THE TASK
All of the material below is to be restated word for word, apart from the pictures.

PROVIDED DATA
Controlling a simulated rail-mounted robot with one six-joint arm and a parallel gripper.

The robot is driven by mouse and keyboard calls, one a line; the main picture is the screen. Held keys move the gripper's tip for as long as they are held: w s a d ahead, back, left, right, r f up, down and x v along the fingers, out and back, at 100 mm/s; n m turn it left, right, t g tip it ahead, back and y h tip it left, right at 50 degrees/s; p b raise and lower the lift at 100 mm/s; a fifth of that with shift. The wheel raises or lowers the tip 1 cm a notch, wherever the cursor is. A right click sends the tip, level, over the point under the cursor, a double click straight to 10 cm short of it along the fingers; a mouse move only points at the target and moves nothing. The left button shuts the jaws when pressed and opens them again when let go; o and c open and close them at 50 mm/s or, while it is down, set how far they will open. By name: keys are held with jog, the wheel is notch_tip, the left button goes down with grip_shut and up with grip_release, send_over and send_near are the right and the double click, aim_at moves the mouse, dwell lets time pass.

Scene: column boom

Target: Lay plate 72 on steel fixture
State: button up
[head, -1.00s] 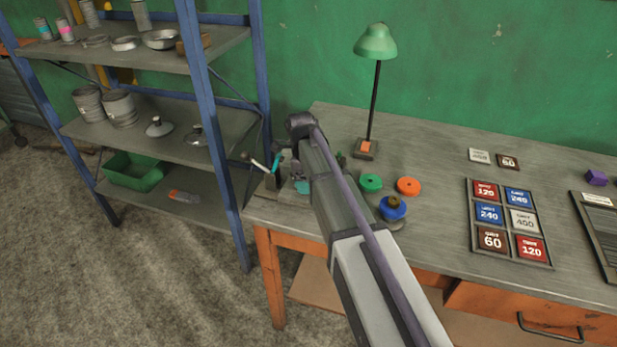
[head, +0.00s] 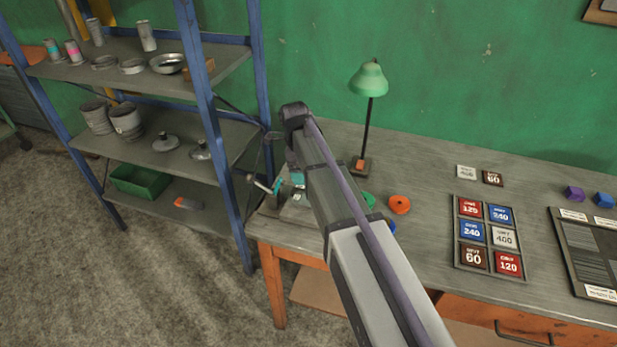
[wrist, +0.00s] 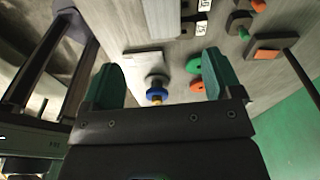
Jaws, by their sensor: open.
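My gripper (wrist: 160,62) is open in the wrist view, its two green fingers apart and nothing between them that I can see held. A long pale metal piece (wrist: 160,18) lies farther up. I cannot tell which piece is plate 72 or the steel fixture. In the head view my arm hides most of this area.
A green disc (wrist: 193,66) and an orange disc (wrist: 198,87) lie right of the knob. The lamp (head: 368,80) stands behind them. The grit tray (head: 457,230) and a dark panel (head: 566,245) occupy the bench's right. A blue-framed shelf (head: 222,140) stands left of the bench.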

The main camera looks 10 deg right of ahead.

EXERCISE OUTPUT
Controlling a simulated rail-mounted robot with one six-joint arm and a parallel gripper.

The robot is driven by mouse and keyboard calls, one a line; the main picture is the screen. Held keys move the gripper's tip for as long as they are held: w s a d ahead, back, left, right, r f up, down and x v along the fingers, out and back, at 100 mm/s; n m turn it left, right, t g tip it ahead, back and y h tip it left, right at 50 degrees/s; p b raise and lower the lift at 100 mm/s; a fifth of that with shift. The wheel raises or lowers the tip 1 cm a notch, wherever the cursor is. A right click sends the tip, level, over the point under the cursor, a double click straight to 10 cm short of it along the fingers; a mouse move only points at the target and moves nothing. The left button shuts the jaws when pressed and opens them again when let go; o and c open and close them at 50 mm/s or, while it is down, set how far they will open. By name: keys are held with jog, the wheel is notch_tip, the left button goes down with grip_shut and up with grip_release, send_over and send_near are the right and the double click, aim_at moves the mouse, dwell lets time pass.

Scene: column boom

Target: Lay plate 72 on steel fixture
State: button up
[head, -1.00s] 
[head, +0.00s] 
[wrist, +0.00s] 
Jaws, by their sensor: open.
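My gripper (wrist: 160,62) is open in the wrist view, its two green fingers apart and nothing between them that I can see held. A long pale metal piece (wrist: 160,18) lies farther up. I cannot tell which piece is plate 72 or the steel fixture. In the head view my arm hides most of this area.
A green disc (wrist: 193,66) and an orange disc (wrist: 198,87) lie right of the knob. The lamp (head: 368,80) stands behind them. The grit tray (head: 457,230) and a dark panel (head: 566,245) occupy the bench's right. A blue-framed shelf (head: 222,140) stands left of the bench.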

The main camera looks 10 deg right of ahead.

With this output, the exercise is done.